The Flip
Wie ein Ei die Cocktailszene aufmischte
1988 eroberte ein klischeehafter Film, mit Tom Cruise in der Hauptrolle, die Kinos. “Cocktail” ist nicht nur ein Film über das Leben hinter der Bar, sondern auch eine Hommage an die Kunst des Bartendings. In mein Gedächtnis eingebrannt hat sich vor allem eine berühmte Szene: Doug Cohlan, der Besitzer der Bar, schlägt in einen typisch amerikanischen Pitcher neben Bier und Tomatensaft ein ganzes Ei. Ein Ei als Zutat? Für meinen damaligen Cocktail-Horizont undenkbar – und doch ist es elementarer Bestandteil eines Drinks, der so viel älter ist als der amerikanische Blockbuster. Die Rede ist von keinem Geringeren als: dem Flip.

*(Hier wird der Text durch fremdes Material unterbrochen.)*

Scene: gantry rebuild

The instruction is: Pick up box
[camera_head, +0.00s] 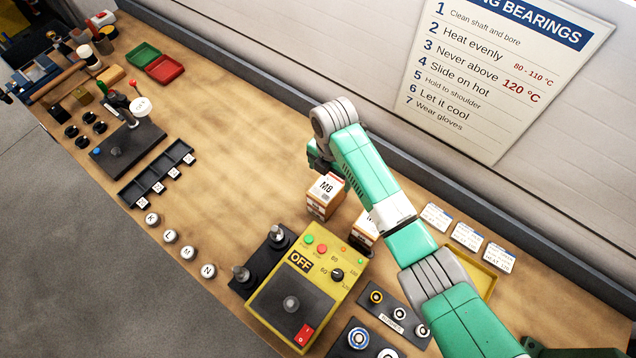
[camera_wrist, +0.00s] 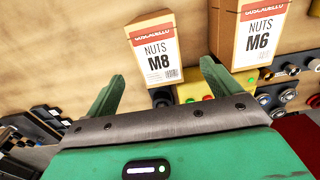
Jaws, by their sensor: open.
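A small cardboard box marked M8 (camera_head: 325,193) stands on the bench just below the end of my arm in the head view. In the wrist view the NUTS M8 box (camera_wrist: 155,50), brown with a red band and white label, is beyond my fingertips, between their lines. A second box, NUTS M6 (camera_wrist: 255,35), stands to its right; in the head view it (camera_head: 366,228) is partly hidden behind my arm. My gripper (camera_wrist: 160,82) is open with nothing between its two green fingers. In the head view the fingers are mostly hidden by the wrist.
A yellow heater unit (camera_head: 335,274) marked OFF stands in front of the boxes. Black racks and bearing holders (camera_head: 395,313) lie near it. A wall ledge (camera_head: 270,95) runs behind. The bench left of the boxes (camera_head: 235,150) is clear.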

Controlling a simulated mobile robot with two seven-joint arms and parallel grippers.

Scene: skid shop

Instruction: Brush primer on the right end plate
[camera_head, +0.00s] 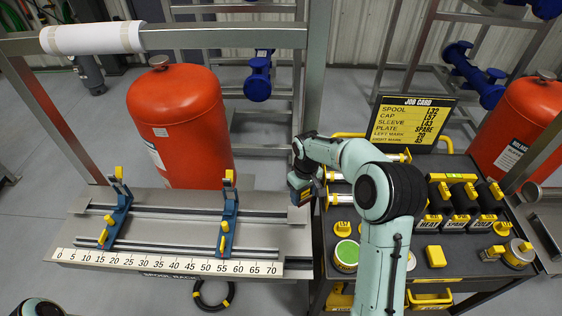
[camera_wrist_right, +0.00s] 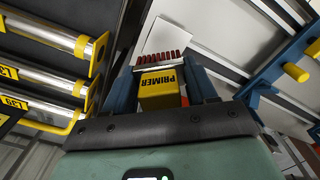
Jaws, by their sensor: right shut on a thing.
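My right gripper (camera_head: 300,193) hangs over the right end of the spool rack. In the right wrist view, its blue fingers (camera_wrist_right: 170,92) are shut on a yellow block marked PRIMER (camera_wrist_right: 160,88), a brush with dark red bristles (camera_wrist_right: 158,57) pointing away from the wrist. A pale rectangular plate (camera_wrist_right: 178,35) lies just beyond the bristles; I cannot tell whether they touch it. In the head view the arm partly hides the brush. The spool rack (camera_head: 180,262) carries two blue supports with yellow knobs, the left one (camera_head: 117,215) and the right one (camera_head: 229,215). My left gripper is out of view.
A black cart (camera_head: 480,268) at right holds labelled tubes, a green-topped tin (camera_head: 346,255), several black-and-yellow holders and a job card (camera_head: 413,122). An orange tank (camera_head: 180,120) stands behind the rack. A steel post (camera_head: 316,70) rises near my right gripper.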

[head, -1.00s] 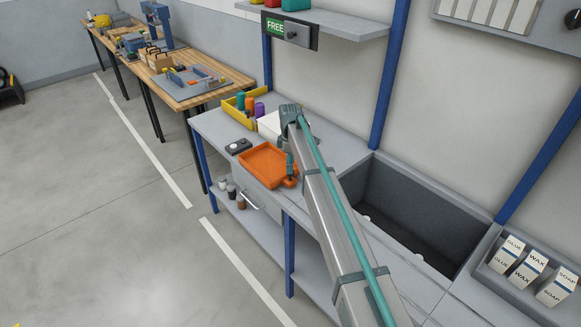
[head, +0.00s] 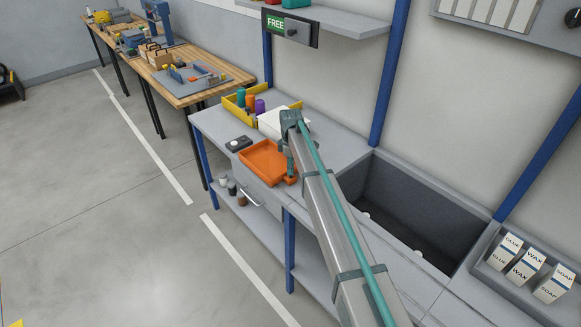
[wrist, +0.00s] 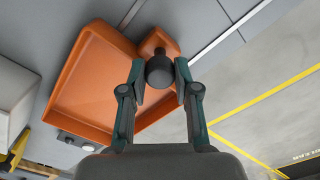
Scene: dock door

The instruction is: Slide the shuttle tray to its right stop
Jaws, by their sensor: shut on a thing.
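The orange shuttle tray (head: 262,163) lies on the grey bench top in the head view. It looks empty. In the wrist view the tray (wrist: 95,85) has an orange tab at its corner with a dark round knob (wrist: 159,70) on it. My gripper (wrist: 160,80) has its two fingers on either side of this knob and is shut on it. In the head view my gripper (head: 291,172) is at the tray's right end and partly covers it. I cannot make out the right stop in either view.
A small dark box with a white button (head: 238,145) is beside the tray on the left. A white box (head: 275,122) and a yellow bin (head: 236,104) stand behind it. A deep grey basin (head: 405,215) is to the right. A drawer handle (head: 250,198) sticks out below.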

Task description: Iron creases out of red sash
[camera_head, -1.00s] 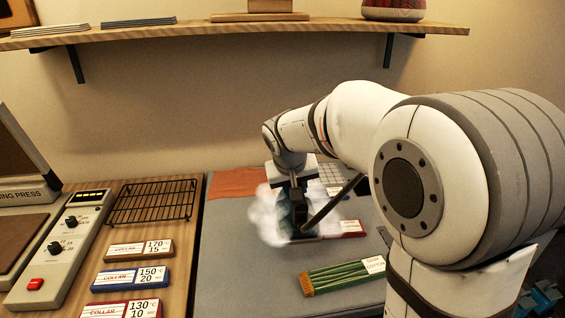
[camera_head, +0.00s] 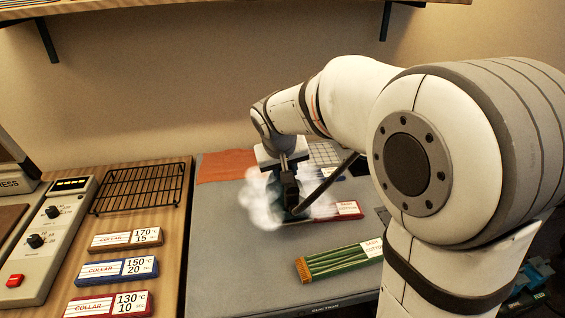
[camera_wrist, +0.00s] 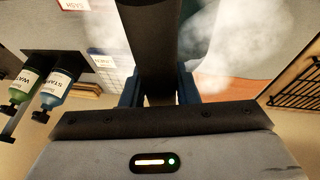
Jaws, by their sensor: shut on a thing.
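The red sash (camera_head: 349,209) lies on the grey ironing surface. Only its right end with a white label shows. My gripper (camera_head: 289,180) is shut on the dark handle of the iron (camera_head: 290,208), which stands flat at the sash's left, with white steam around it. The iron and steam hide whatever lies below, so I cannot see creases. In the wrist view the blue fingers of my gripper (camera_wrist: 158,92) sit either side of the dark handle (camera_wrist: 150,35), and steam drifts around it.
A green sash (camera_head: 340,262) with a label lies in front. An orange-red cloth (camera_head: 225,166) lies at the back left. A wire rack (camera_head: 140,188), several collar cards (camera_head: 117,269) and a press control box (camera_head: 50,235) stand left. Two bottles (camera_wrist: 52,92) show in the wrist view.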

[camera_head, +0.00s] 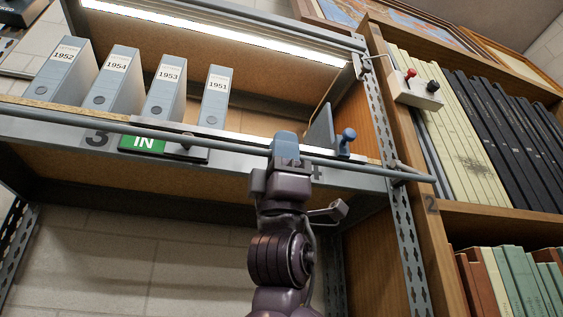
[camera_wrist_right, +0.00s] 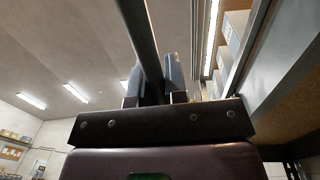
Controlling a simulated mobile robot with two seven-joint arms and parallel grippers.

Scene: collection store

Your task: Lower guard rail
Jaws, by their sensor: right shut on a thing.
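The guard rail (camera_head: 215,143) is a long grey bar running across the front of the shelf in the head view. It lies in front of the shelf edge, at about the height of the shelf board. My right gripper (camera_head: 286,150) is shut on the rail, right of the green IN sign. In the right wrist view the rail (camera_wrist_right: 139,35) passes between the fingers of my right gripper (camera_wrist_right: 158,82). The rail's right end meets a bracket (camera_head: 402,171) on the perforated upright. My left gripper is not in view.
Grey binders (camera_head: 165,88) labelled by year stand on the shelf (camera_head: 256,120) behind the rail. A switch box (camera_head: 415,91) with red and black knobs is on the right upright. A wooden bookcase (camera_head: 433,204) adjoins at right.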

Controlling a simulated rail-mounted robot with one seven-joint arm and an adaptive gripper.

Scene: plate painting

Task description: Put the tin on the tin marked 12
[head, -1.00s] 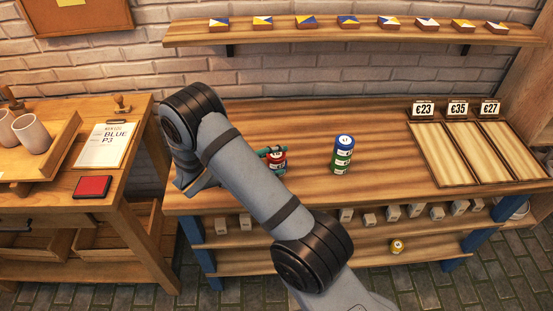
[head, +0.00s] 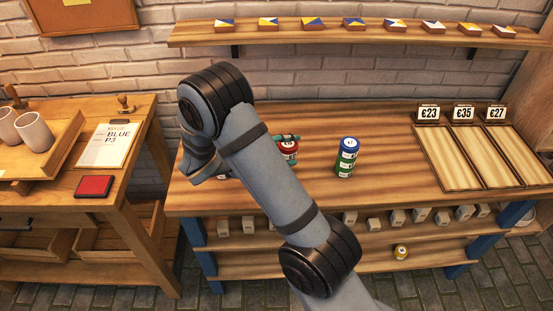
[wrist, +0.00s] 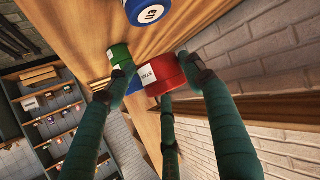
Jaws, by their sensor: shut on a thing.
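A red tin (head: 288,148) with a pale round top mark shows beside my forearm in the head view. My gripper (wrist: 158,68) is shut on this red tin (wrist: 168,74), its dark green fingers around it in the wrist view. The number on the blue top is too small to read. In the wrist view, a green tin (wrist: 119,54), a blue part behind the red tin, and a blue top with a mark (wrist: 150,13) show. My forearm hides most of the gripper in the head view.
Three wooden trays (head: 446,187) with price signs stand at the bench's right. A yellow tin (head: 401,252) and several small blocks are on the lower shelves. The bench between stack and trays is clear.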

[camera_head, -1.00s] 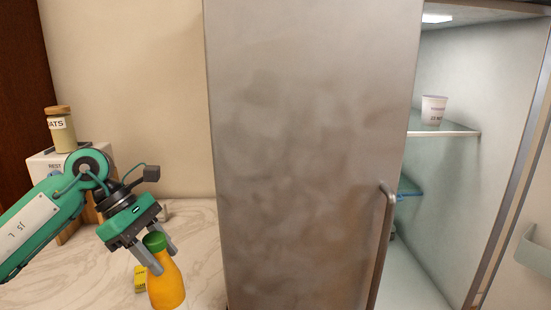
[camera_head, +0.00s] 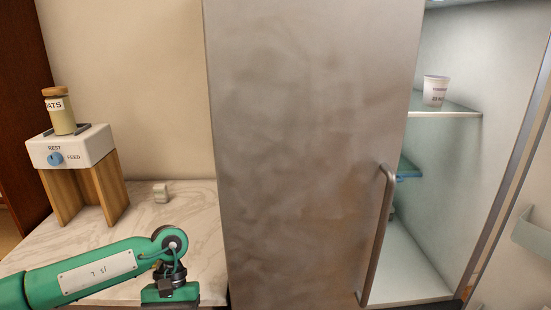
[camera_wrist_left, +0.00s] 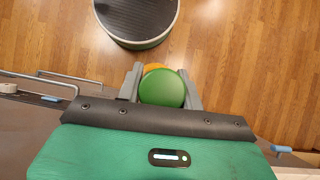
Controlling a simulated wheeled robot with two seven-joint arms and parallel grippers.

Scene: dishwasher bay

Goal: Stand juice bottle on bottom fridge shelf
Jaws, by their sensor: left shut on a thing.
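My left gripper is shut on the juice bottle in the left wrist view (camera_wrist_left: 163,92). The bottle's green cap (camera_wrist_left: 162,88) shows between the fingers, with a sliver of orange behind it; the rest is hidden under the cap. In the head view my left arm reaches to the bottom edge, and its fingers and the bottle are out of frame. The fridge stands open at the right. Its bottom surface (camera_head: 408,275) is pale, and the part I see is bare. The left part of the interior is hidden by the steel door (camera_head: 310,150). My right gripper is not in view.
A labelled cup (camera_head: 435,91) stands on the upper glass shelf (camera_head: 450,113). A blue-edged item (camera_head: 407,171) sits below it. The door handle (camera_head: 377,240) sticks out beside the opening. A dispenser with an oats jar (camera_head: 60,110) stands on the marble counter (camera_head: 185,225).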

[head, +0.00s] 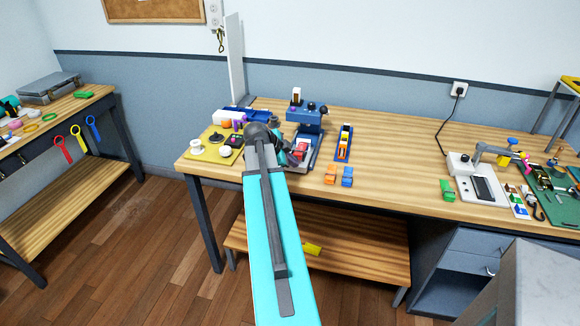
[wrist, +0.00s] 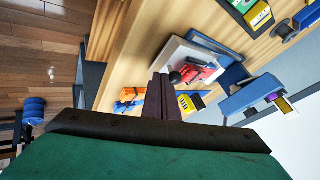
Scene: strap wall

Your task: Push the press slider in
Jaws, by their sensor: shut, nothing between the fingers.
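The press has a blue head (head: 304,116) with dark knobs, standing over a grey-white base on the wooden bench. It also shows in the wrist view (wrist: 252,97). A red part with a dark round knob, which looks like the slider (head: 300,151), lies on the base in front of the head; the wrist view shows it too (wrist: 208,74). My gripper (wrist: 164,80) is shut and empty. In the wrist view its dark fingers point toward the base, just below and left of the red part. I cannot tell whether they touch it. In the head view my arm partly hides the press base.
A yellow tray (head: 208,154) with small items stands left of the press. A blue holder (head: 343,143) and several orange and blue blocks (head: 339,176) are to its right. Farther right is a white device (head: 477,180). Bare bench (head: 395,165) lies between.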

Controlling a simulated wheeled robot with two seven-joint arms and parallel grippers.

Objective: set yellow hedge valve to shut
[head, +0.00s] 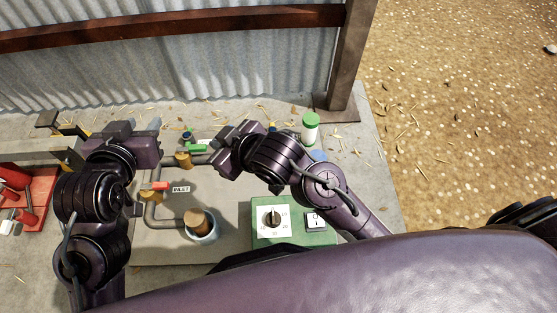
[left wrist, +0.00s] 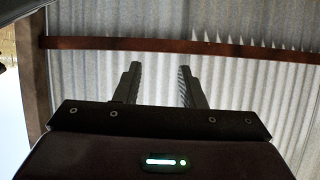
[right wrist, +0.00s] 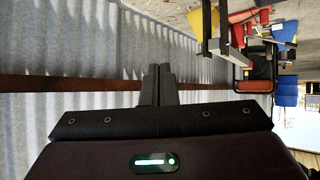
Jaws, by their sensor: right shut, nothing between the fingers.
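I cannot make out a yellow hedge valve clearly in any view; my arms cover part of the pipework. The grey pipes (head: 150,210) run over a tan board, with brass-coloured fittings. A red lever (head: 160,186) sits beside a label reading INLET (head: 181,189). A green lever (head: 199,149) and a small blue part (head: 187,134) are between my grippers. My left gripper (head: 136,126) is above the left side of the board, its fingers apart and empty in the left wrist view (left wrist: 160,85). My right gripper (head: 221,160) is over the upper pipe, its fingers together in the right wrist view (right wrist: 158,84).
A green box (head: 262,235) with a white dial and a switch stands at the front right. A green-capped white bottle (head: 310,130) stands near the post. Red items (head: 35,200) lie at the far left. A corrugated wall (head: 240,65) closes the back. Gravel lies right.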

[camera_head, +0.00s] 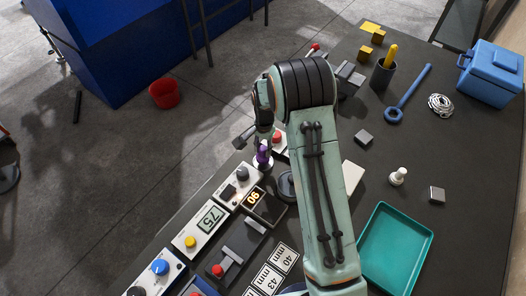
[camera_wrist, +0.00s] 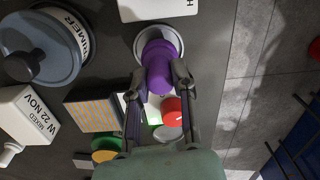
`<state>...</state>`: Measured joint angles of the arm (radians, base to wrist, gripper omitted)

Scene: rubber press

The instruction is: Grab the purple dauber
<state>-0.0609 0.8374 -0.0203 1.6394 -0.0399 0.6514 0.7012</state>
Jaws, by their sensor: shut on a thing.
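The purple dauber (camera_wrist: 160,62) is between my two fingertips in the wrist view, its purple body toward the camera. A pale round part (camera_wrist: 140,42) shows around its far end; I cannot tell whether this belongs to the dauber or lies under it. In the head view the dauber (camera_head: 262,156) looks upright near the left edge of the dark table. My gripper (camera_wrist: 160,76) is shut on it, and in the head view the gripper is just above it. I cannot tell whether the dauber touches the table.
Control boxes with a 75 display (camera_head: 211,219) and a 90 display (camera_head: 253,197) stand close by. A red knob (camera_wrist: 172,118) shows near my fingers. A teal tray (camera_head: 425,236) lies right of my arm. A primer tin (camera_wrist: 40,65) is left in the wrist view.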

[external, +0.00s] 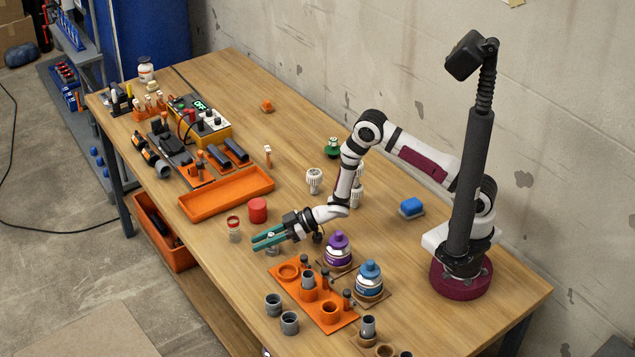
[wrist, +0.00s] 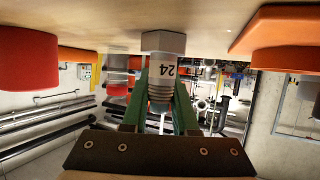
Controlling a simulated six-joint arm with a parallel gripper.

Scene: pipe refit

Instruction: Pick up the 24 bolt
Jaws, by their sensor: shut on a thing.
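The 24 bolt (wrist: 164,72) is a grey-white bolt with a hex head, a threaded end and the number 24 on its shank. The wrist view is upside down, with the table along its top edge. The bolt's head is at the table surface, so it stands head down; I cannot tell whether it touches the table. My gripper (wrist: 162,98) is shut on the bolt, its green fingers on either side of the threaded part. In the external view my gripper (external: 262,240) is low over the table, and its fingers mostly hide the bolt.
A red cylinder (external: 258,210) and a red-lidded jar (external: 234,229) stand close by. An orange fixture plate (external: 338,320) with pipe parts lies in front. An empty orange tray (external: 228,194) lies behind. Purple (external: 338,250) and blue (external: 369,282) bottles stand at the right.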

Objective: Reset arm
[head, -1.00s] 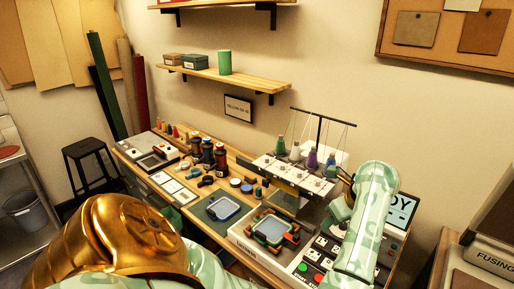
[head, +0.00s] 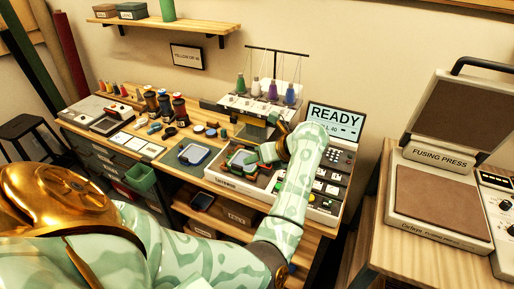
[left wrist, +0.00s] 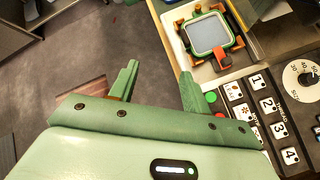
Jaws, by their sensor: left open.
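My left arm reaches in over the front of the embroidery machine (head: 225,184). My left gripper (head: 262,154) is in the air by the machine's hoop (head: 238,160) and partly covers it in the head view. In the left wrist view the gripper (left wrist: 158,85) is open, with nothing between its two green fingers. Grey floor shows behind them. There the hoop (left wrist: 208,34), grey with a green rim and orange clamps, lies beyond the right finger, apart from it. My right gripper is not in view.
The machine's button panel (head: 325,190) and READY screen (head: 335,121) stand right of the hoop. A fusing press (head: 440,190) stands open on a wooden table at the right. Spools (head: 165,105) and a blue-rimmed hoop (head: 193,154) lie left. A green bin (head: 140,176) hangs at the table's front.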

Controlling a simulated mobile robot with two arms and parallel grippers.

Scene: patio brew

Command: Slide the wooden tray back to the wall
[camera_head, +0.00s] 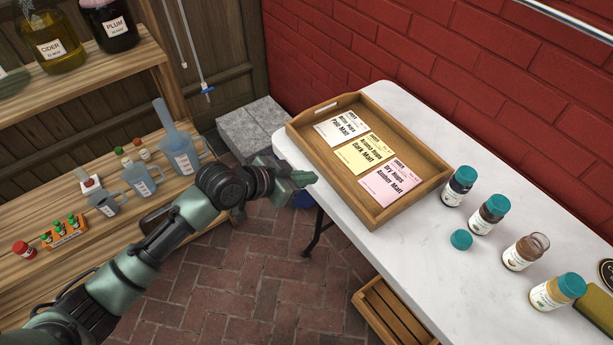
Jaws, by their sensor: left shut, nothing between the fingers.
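The wooden tray (379,217) lies on the white table (455,265) by the red brick wall (450,55). Its far corner is close to the wall, and white table shows along its right end. Three label cards lie in it: a white one (341,127), a yellow one (365,152) and a pink one (389,182). My left gripper (303,179) is shut and empty at the table's left edge, just left of the tray's near side. Whether it touches the tray is hard to tell. My right gripper is not in view.
Jars with teal lids (489,214) stand right of the tray, one jar (526,252) open, with a loose teal lid (461,240) on the table. A wooden crate (393,315) sits below the table. Wooden shelves (150,200) with jugs stand at left.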

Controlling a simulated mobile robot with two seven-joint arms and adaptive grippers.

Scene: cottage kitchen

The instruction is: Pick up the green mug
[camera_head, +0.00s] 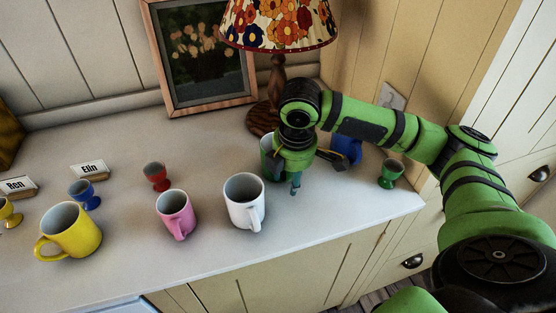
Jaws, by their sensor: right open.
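The green mug (266,160) stands on the white counter, right of the white mug, near the lamp base. My right gripper (300,174) is in front of it and hides its right part, including any handle there. The gripper is open, with one finger pointing down and another to the right. I cannot tell whether a finger touches the mug. My left gripper is not in view.
A white mug (245,201), pink mug (177,214) and yellow mug (70,232) stand to the left. A blue mug (346,149) is behind my gripper, with a green egg cup (391,173) to its right. The lamp (277,85) and picture frame (160,68) stand behind.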

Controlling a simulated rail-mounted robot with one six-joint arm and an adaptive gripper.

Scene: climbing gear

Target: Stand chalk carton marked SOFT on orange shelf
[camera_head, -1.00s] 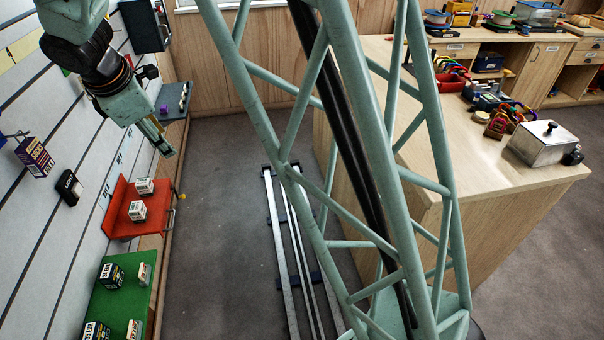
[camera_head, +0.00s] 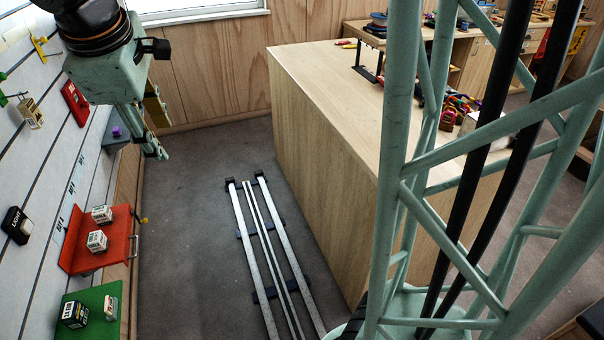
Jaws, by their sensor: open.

Die überspitzt dargestellten Szenen des im Chaos untergehenden Personals lassen mich heute noch schmunzeln. Die Rezepte, die im Film verwendet werden, sind dagegen ungenießbar und bleiben eher aufgrund ihrer Namen, wie Ding-A-Ling, Velvet Hammer oder Death Spasm, in Erinnerung. In mein Gedächtnis eingebrannt hat sich vor allem eine berühmte Szene: Doug Cohlan, der Besitzer der Bar, schlägt in einen typisch amerikanischen Pitcher neben Bier und Tomatensaft ein ganzes Ei. Ein Ei als Zutat? Für meinen damaligen Cocktail-Horizont undenkbar – und doch ist es elementarer Bestandteil eines Drinks, der so viel älter ist als der amerikanische Blockbuster. Seine Geschichte geht zurück in das 17. Jahrhundert, bis an die Anfänge der Cocktails. Zum Glück gibt es immer wieder Barkeeper, die in alten Büchern schmökern – auf der Suche nach alten Rezepten, Zutaten und Techniken. So kam es Anfang des Jahrtausends zu einer Cocktail-Renaissance, die auch für die Zutat Ei wieder zu einer zentralen Rolle in der Cocktailszene führte.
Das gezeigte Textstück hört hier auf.